Reportagens

Crônica: os guerreiros da Alfândega*

Quando o sol começa a ir embora em Florianópolis, eles começam a chegar. São guerreiros armados, dispostos a derrubar os oponentes com seus golpes desenvolvidos em anos, ou até meses ou dias de prática solitária. Os gladiadores se reúnem no Largo da Alfândega toda quinta-feira para o duelo e se transformam em reis no meio da multidão. A arma utilizada é um calibre 1.3, um microfone. As munições são adquiridas ao longo da vida e se reciclam a cada dia: as ideias. Os golpes são obras de arte, criadas ali mesmo, na frente do rival. Como Michelangelo, que tirava os excessos do mármore, eles tiram os excessos do “beat“, transformando-o em uma pista para fazerem suas manobras.

Divididas em duas modalidades, “Conhecimento” e “Sangue”, as batalhas acontecem com plena participação do público. É ele quem decide quem saiu vitorioso. Para se destacar, o guerreiro precisa ter pensamento rápido, um estilo de rima próprio, “flow“, conhecimento geral e, em especial, humildade, tanto na vitória, quanto na derrota. Ao contrário das guerras comuns, os combatentes da Batalha da Alfândega não são inimigos, vencedores e perdedores finalizam a batalha com um gesto de comunhão, presenteando o combatente adversário com respeito.

Um dos guerreiros, é na verdade uma guerreira. Entre tantos homens, Moa se destaca derrubando paradigmas enquanto derruba adversários na rima. Ela vai à Batalha da Alfândega acompanhada de duas pequenas, Luna e Estela, as filhas que têm seis e três anos, respectivamente. As meninas correm pelo campo de batalha no Largo da Alfândega como se corressem pelo pátio de casa. Já todos conhecem as crianças, que são respeitadas como se fossem elas também rimadoras. A mãe divide a vida entre a atenção nas meninas, os adversários da batalha e os adversários da vida. Esses são os piores.

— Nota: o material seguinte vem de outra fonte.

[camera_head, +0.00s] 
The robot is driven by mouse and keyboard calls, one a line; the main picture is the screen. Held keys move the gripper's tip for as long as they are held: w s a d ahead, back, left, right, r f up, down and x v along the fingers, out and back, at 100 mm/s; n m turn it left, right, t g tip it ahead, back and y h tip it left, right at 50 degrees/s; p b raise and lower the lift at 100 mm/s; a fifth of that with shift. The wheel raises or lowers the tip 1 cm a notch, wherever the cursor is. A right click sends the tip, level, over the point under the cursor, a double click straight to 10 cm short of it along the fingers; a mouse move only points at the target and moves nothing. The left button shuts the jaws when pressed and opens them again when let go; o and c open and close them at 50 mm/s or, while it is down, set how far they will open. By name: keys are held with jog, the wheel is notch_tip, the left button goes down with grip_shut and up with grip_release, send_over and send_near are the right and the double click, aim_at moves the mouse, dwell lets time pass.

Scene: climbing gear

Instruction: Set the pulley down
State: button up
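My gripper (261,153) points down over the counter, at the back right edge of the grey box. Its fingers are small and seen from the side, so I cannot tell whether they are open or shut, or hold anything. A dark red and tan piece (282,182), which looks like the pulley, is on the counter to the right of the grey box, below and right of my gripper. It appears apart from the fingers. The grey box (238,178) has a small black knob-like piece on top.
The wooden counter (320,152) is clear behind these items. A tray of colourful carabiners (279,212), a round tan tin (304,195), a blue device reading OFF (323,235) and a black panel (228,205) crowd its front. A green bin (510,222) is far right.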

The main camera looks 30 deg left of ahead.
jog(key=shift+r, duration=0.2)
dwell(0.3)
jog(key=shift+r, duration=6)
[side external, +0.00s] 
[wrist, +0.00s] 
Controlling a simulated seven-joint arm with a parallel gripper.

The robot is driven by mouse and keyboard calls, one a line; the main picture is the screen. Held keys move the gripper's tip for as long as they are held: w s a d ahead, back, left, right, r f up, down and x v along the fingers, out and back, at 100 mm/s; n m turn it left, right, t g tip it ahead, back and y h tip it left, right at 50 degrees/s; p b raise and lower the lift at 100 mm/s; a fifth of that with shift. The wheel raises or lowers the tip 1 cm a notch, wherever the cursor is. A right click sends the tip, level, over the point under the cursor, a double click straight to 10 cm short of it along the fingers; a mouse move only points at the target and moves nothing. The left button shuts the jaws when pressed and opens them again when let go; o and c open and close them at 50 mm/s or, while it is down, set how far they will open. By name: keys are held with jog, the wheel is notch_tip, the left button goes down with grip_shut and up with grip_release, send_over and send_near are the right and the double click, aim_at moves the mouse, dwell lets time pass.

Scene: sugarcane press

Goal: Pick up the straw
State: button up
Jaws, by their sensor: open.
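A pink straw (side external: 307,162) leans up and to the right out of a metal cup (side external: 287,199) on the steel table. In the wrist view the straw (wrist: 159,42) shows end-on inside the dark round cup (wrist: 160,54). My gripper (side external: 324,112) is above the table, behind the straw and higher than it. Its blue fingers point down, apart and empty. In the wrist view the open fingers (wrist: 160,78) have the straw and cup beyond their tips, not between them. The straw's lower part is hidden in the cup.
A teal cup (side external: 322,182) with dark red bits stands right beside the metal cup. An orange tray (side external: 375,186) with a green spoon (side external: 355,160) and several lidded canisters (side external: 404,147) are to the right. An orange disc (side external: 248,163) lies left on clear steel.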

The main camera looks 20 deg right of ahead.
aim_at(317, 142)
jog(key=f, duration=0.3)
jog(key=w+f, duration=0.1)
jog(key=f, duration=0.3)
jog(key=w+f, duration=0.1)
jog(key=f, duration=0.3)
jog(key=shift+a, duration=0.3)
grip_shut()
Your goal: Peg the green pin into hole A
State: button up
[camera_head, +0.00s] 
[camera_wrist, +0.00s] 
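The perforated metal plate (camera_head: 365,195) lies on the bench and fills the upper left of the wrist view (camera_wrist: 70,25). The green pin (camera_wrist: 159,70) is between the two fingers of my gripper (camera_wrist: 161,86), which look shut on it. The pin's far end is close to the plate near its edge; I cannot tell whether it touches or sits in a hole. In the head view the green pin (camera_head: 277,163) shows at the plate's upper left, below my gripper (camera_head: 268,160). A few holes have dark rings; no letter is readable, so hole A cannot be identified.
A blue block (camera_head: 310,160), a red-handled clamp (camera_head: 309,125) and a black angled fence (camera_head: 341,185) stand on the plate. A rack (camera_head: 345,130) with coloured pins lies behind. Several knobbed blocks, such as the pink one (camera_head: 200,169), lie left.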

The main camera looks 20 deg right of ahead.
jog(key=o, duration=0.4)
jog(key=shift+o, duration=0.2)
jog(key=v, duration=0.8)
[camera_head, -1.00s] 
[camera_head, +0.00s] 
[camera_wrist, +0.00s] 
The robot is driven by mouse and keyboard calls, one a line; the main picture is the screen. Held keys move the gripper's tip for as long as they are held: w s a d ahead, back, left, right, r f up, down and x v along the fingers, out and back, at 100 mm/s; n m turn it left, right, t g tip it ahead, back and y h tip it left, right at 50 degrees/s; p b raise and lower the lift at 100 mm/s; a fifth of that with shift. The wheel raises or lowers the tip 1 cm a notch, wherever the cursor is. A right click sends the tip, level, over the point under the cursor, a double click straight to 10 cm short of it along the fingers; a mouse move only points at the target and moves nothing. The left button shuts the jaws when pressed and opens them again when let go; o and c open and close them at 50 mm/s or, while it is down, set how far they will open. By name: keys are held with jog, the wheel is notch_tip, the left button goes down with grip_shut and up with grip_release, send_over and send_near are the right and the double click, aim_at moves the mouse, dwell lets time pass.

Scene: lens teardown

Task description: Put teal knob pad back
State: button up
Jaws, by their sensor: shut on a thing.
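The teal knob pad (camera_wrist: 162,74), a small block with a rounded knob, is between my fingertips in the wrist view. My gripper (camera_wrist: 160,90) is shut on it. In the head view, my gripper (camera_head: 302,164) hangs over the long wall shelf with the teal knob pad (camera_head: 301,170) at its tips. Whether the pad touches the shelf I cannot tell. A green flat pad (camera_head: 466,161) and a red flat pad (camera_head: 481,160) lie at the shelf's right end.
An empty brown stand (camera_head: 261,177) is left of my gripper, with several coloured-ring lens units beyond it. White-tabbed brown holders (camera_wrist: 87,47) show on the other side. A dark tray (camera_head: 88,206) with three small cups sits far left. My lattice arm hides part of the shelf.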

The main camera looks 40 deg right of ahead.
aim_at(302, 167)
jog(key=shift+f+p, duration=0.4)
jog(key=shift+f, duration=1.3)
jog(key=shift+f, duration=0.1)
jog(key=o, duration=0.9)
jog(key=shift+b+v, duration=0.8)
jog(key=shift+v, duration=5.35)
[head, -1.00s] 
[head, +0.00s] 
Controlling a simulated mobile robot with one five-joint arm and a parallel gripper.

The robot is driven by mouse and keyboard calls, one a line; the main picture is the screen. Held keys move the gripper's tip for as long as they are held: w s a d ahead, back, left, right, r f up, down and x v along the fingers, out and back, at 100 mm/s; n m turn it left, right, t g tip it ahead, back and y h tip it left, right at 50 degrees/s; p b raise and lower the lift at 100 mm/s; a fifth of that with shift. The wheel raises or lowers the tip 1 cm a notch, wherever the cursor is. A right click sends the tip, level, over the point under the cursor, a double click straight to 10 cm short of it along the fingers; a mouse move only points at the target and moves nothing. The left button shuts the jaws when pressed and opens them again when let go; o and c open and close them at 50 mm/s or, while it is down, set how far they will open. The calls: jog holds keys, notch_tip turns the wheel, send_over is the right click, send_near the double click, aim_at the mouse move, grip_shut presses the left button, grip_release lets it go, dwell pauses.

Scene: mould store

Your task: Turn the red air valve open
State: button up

A Batalha da Alfândega tenta pregar um conhecimento que vai além dos livros e das salas de aulas. Lá os combatentes e frequentadores formam opiniões, aprendem sobre pontos de vista e lutam por igualdade. Essa é a maior batalha dos gladiadores. Com seus confrontos, eles mostram uma verdade que as autoridades não querem que seja ouvida. Muitas vezes inimigos fardados tentaram destruir a luta dos guerreiros, mas eles são fortes o bastante para que o coliseu improvisado se mantenha de pé.

A conclusão a que se chega ao fim de uma batalha é que os combatentes não estão se enfrentando. Eles estão lutando contra um inimigo muito maior do que outros MCs. Eles lutam contra um Estado que não os quer lá. Eles lutam contra o preconceito. Eles lutam contra a indiferença de uma sociedade que não os quer ouvir. Eles lutam contra a ignorância crônica de pessoas  limitadas, incapazes de entender que as guerras são viagens em direção à cura, e por serem assim, o ócio não é uma opção.